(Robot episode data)
:::

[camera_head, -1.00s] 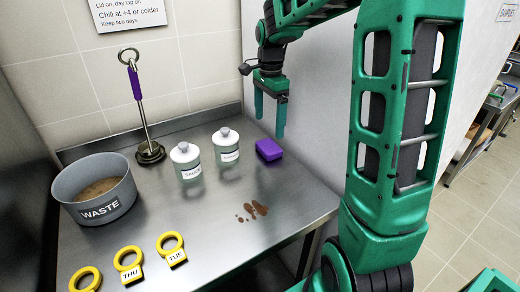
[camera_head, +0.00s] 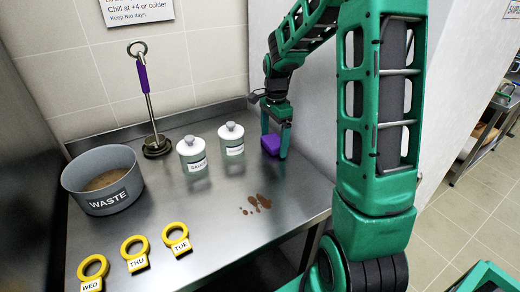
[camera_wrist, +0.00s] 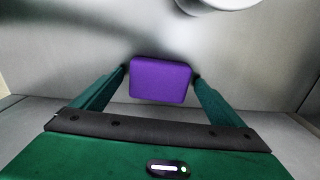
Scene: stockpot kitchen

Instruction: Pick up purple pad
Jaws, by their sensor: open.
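The purple pad (camera_head: 270,144) lies on the steel counter near its right back, by the wall. My gripper (camera_head: 276,142) is down at the pad, with its fingers on either side of it in the head view. In the wrist view the purple pad (camera_wrist: 160,80) sits between the two green fingertips of my gripper (camera_wrist: 161,72). The fingers are open around the pad; whether either one touches it is hard to tell.
Two white-lidded jars (camera_head: 192,155) (camera_head: 231,138) stand left of the pad. Brown spill spots (camera_head: 258,202) lie in front. A grey WASTE pot (camera_head: 103,182), a purple-handled tool (camera_head: 148,100) and yellow day tags (camera_head: 135,252) are farther left. The wall (camera_head: 310,110) is close on the right.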

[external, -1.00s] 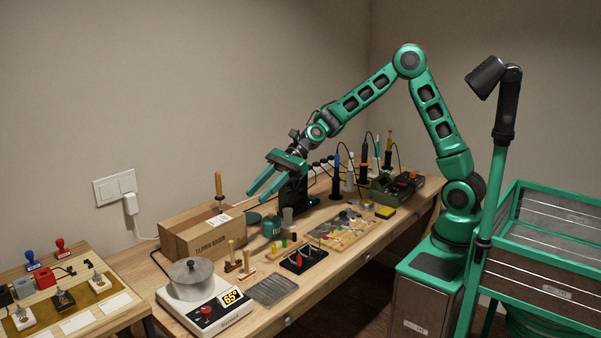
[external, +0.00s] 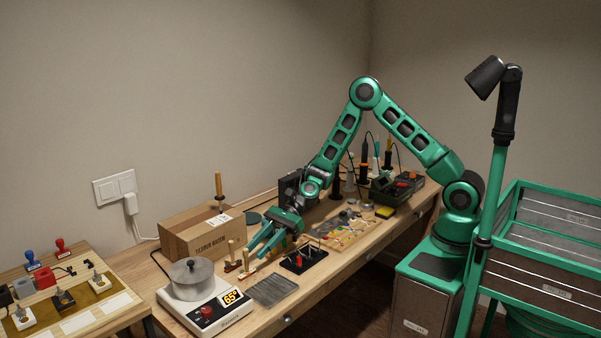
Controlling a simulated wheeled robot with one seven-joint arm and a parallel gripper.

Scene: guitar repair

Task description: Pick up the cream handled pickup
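Two small pieces with upright pale handles stand on the bench between the cardboard box and the hot plate. The left one (external: 231,252) has a dark base with some red. The right one (external: 246,258) has a pale base. I cannot tell for sure which is the cream handled pickup. My gripper (external: 257,249) is open, with its two fingers apart and pointing down-left. Its tips are just right of the right piece's handle and close to it; I cannot tell whether they touch it. Nothing shows between the fingers.
The cardboard box (external: 203,236) stands behind, with a wooden-handled tool upright at it. A hot plate (external: 206,309) with a metal pot is at front left. A grey ribbed mat (external: 272,290) and a black holder (external: 300,261) lie in front and to the right of my gripper.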

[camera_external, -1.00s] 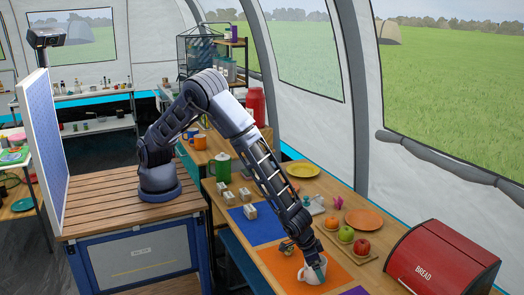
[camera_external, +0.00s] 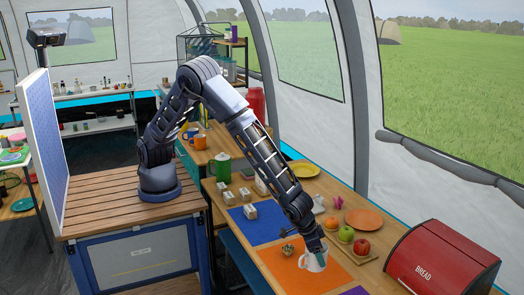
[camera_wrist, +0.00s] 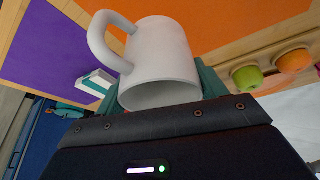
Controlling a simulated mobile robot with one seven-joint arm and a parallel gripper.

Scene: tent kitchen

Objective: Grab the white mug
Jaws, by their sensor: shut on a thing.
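The white mug (camera_external: 313,262) is held in my gripper (camera_external: 321,254) above the orange mat (camera_external: 336,276) near the front of the table. In the wrist view the white mug (camera_wrist: 160,52) fills the middle, with its handle toward the upper left. The teal fingertips of my gripper (camera_wrist: 160,92) show on both sides of the mug's body and press against it. The mug looks lifted clear of the mat, though the exact height is hard to tell.
A red bread box (camera_external: 442,265) stands at the right end. A small patterned object (camera_external: 287,249) sits left of the mug. A blue mat (camera_external: 254,233) with white boxes is farther left.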

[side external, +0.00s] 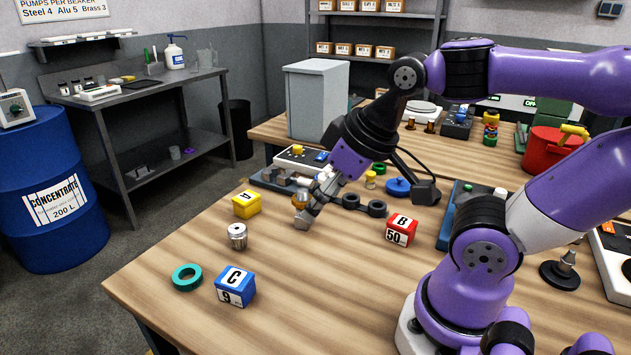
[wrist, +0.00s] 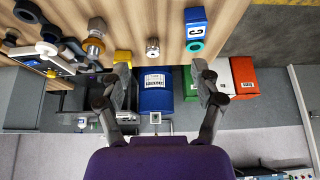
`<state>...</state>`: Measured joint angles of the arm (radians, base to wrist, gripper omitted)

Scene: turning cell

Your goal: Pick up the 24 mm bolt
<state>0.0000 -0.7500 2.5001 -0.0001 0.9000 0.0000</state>
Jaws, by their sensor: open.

:::

Problem to solve:
Quote exactly, and only, the lines from the line containing "Scene: tent kitchen" through the final line of the records above, both included, omitting any pictures.

Correct answer:
Scene: tent kitchen

Objective: Grab the white mug
Jaws, by their sensor: shut on a thing.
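The white mug (camera_external: 313,262) is held in my gripper (camera_external: 321,254) above the orange mat (camera_external: 336,276) near the front of the table. In the wrist view the white mug (camera_wrist: 160,52) fills the middle, with its handle toward the upper left. The teal fingertips of my gripper (camera_wrist: 160,92) show on both sides of the mug's body and press against it. The mug looks lifted clear of the mat, though the exact height is hard to tell.
A red bread box (camera_external: 442,265) stands at the right end. A small patterned object (camera_external: 287,249) sits left of the mug. A blue mat (camera_external: 254,233) with white boxes is farther left.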

[side external, +0.00s] 
[wrist, +0.00s] 
`<state>...</state>`: Measured joint angles of the arm (radians, base to wrist, gripper omitted)

Scene: turning cell

Your goal: Pick up the 24 mm bolt
<state>0.0000 -0.7500 2.5001 -0.0001 0.9000 0.0000</state>
Jaws, by their sensor: open.

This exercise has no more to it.